Riprendo dalla spigolatura precedente.
La questione non è se gli antichi greci avessero o meno tecnologie digitali, ma se potessero pensare in forma digitale, cioè se fossero più disposti all’evidenza del discreto, il singolare, piuttosto che alla determinazione del continuo.
Il passo di Omero sulle navi dei Feaci georeferenziate e guidate da una sorta di intelligenza artificiale non dimostra di certo che avevano tecnologie IT, né che Omero sia l’inventore della fantascienza. Dimostra che sapevano pensare in modalità digitale, cioè che potevano essere smart.
Non privilegiavano il calcolo preventivo, cioè quello che pretende non solo di dire come sono andati veramente i fatti (questo è il compito che noi abbiamo dato alla storia) ma anche di affermare come dovranno necessariamente andare i fatti (questo è il compito che noi abbiamo attribuito alla scienza). Gli uomini di Omero privilegiavano l’atteggiamento kairetico, cioè quello che fa sì che il comandante della nave, il kibernetes, non sia colui che già sa ciò che si deve sapere per essere comandante di una nave, ma colui che sa interagire con gli imprevisti e sa prendere, caso per caso, l’occasione opportuna. Ulisse, insomma. Questo è il kairos. Questo è essere smart. Alcinoo era smart nel modo di pensare prima che nelle tecnologie a disposizione. Omero lo sapeva bene, visto che dà il nome di Alcinoo al re dei Feaci. Alcinoo è composto da alce, forza , potenza e nous, mente pensiero, spirito, uomo dal forte pensiero, ed essere smart è una questione della mente.
Peraltro, il luogo logico, fenomenologico, esperienziale, fattuale, sociale , nel quale abbiamo fatto di tutto per conservare almeno la memoria del kairos, è in quella cosa che chiamiamo arte, che non a caso è sorella (sic!) nemica della scienza. E visto che troviamo inammissibile che esistano due verità, quella dell’arte e quella della scienza, ci siamo inventati, credendo di risolvere la contraddizione, la distinzione tra scienze delle spirito, ideografiche, non previsionali, e scienze della natura, nomotetiche, cioè capaci di scovare leggi universali valide in ogni tempo e in ogni spazio. Così permangono due verità e quando le verità sono due possono anche essere molte e così il Tutto diventa il Nulla. Siamo immersi, direbbe qualcuno, inevitabilmente nel nichilismo.
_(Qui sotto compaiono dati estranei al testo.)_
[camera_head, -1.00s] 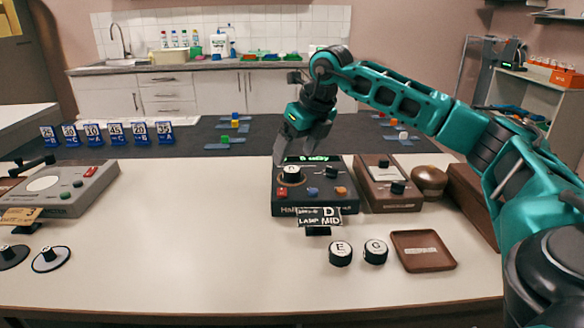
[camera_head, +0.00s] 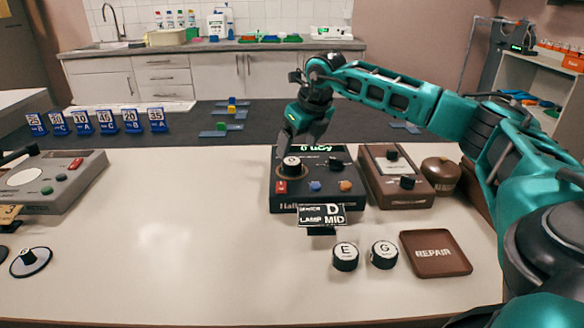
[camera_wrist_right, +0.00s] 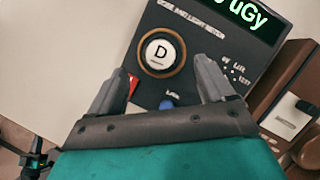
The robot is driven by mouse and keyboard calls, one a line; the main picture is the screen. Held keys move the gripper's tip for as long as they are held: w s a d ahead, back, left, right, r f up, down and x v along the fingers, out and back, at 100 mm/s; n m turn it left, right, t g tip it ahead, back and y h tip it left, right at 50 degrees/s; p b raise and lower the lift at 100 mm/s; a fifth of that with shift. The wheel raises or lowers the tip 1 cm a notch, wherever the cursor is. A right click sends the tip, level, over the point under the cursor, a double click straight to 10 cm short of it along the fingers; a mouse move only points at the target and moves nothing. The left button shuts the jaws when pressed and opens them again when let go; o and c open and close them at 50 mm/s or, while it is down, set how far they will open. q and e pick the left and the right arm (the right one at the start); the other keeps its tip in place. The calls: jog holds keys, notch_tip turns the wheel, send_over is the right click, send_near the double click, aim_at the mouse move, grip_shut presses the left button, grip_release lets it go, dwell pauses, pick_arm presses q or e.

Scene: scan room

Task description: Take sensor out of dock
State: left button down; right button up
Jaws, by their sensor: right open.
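The round sensor marked D (camera_head: 291,163) has a white top and black side. It sits upright in the ring-shaped dock on the dark tester box (camera_head: 330,204). In the right wrist view the sensor (camera_wrist_right: 161,52) lies between and just beyond the fingertips, with a tan ring (camera_wrist_right: 141,66) around it. My right gripper (camera_head: 297,146) is open, empty and above the dock; it also shows in the right wrist view (camera_wrist_right: 166,80). I cannot tell whether a finger touches the sensor. My left gripper is not in view.
Loose sensors E (camera_head: 345,256) and G (camera_head: 383,254) stand in front of the box, left of a brown REPAIR tray (camera_head: 436,270). A card (camera_head: 322,214) reads D, LAMP MID. A brown meter box (camera_head: 397,180) stands close right. The table's middle left is clear.

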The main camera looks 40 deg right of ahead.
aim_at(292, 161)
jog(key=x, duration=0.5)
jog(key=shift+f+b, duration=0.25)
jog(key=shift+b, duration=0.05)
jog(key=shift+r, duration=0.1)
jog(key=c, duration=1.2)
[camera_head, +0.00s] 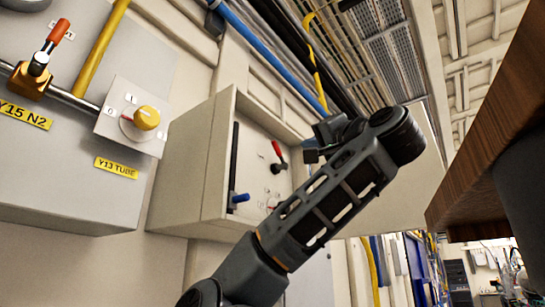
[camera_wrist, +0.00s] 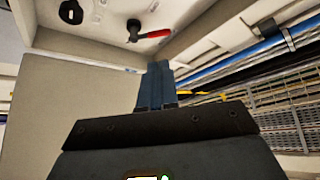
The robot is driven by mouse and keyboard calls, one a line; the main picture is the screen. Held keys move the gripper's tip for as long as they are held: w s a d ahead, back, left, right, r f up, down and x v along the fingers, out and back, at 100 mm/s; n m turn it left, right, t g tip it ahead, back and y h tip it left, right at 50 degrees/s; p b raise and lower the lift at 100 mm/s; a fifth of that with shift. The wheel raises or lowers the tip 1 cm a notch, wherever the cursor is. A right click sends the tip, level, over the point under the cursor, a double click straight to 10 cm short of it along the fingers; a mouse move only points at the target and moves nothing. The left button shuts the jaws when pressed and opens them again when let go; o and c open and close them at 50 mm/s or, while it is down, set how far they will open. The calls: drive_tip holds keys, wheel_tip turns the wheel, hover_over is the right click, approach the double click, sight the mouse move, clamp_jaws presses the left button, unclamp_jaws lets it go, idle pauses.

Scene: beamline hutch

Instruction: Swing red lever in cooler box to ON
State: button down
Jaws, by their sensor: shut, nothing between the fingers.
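The cooler box (camera_head: 190,170) is a beige wall cabinet standing open. Inside it, a lever with a red grip (camera_head: 277,150) and dark pivot sits on the pale inner panel. The lever also shows at the top of the wrist view (camera_wrist: 154,34), its red grip pointing right from the pivot. My gripper (camera_head: 310,152) is just right of the lever in the head view. In the wrist view its blue fingers (camera_wrist: 158,66) are together and empty, below the lever, with a visible gap between. The lever's position markings are too small to read.
A blue-handled part (camera_head: 239,198) is in the box's lower left. A black knob (camera_wrist: 71,12) is on the panel. An open door panel (camera_wrist: 75,95) fills the left of the wrist view. Pipes and cables (camera_head: 272,60) run above. A wooden edge (camera_head: 490,120) is at right.

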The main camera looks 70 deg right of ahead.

Il digitale però agisce contemporaneamente nella e per differenza e anche nella e per l’identità. Il digitale è per propria natura kairetico (Non ritorna là , ma è kairetico), privilegia il discreto, cioè il singolare sapendo anche calcolare il continuo. Tutto può essere contemporaneamente arte e scienza. D’altra parte è stato Hegel a raccontarci che l’arte sarebbe morta, o meglio che avrebbe trovato il suo compimento nella realizzazione dello spirito cioè del pensiero. Ed è stato il suo allievo Marx ad affermare nel suo “Manifesto” che nel comunismo compiuto tutti avrebbero scritto poesie e dipinto quadri. Un mio laureando un giorno mi dice: “Professore , ho finalmente capito: Il digitale è il comunismo realizzato”. Si sbagliava , ovviamente, ma qualcosa da tenere presente c’era.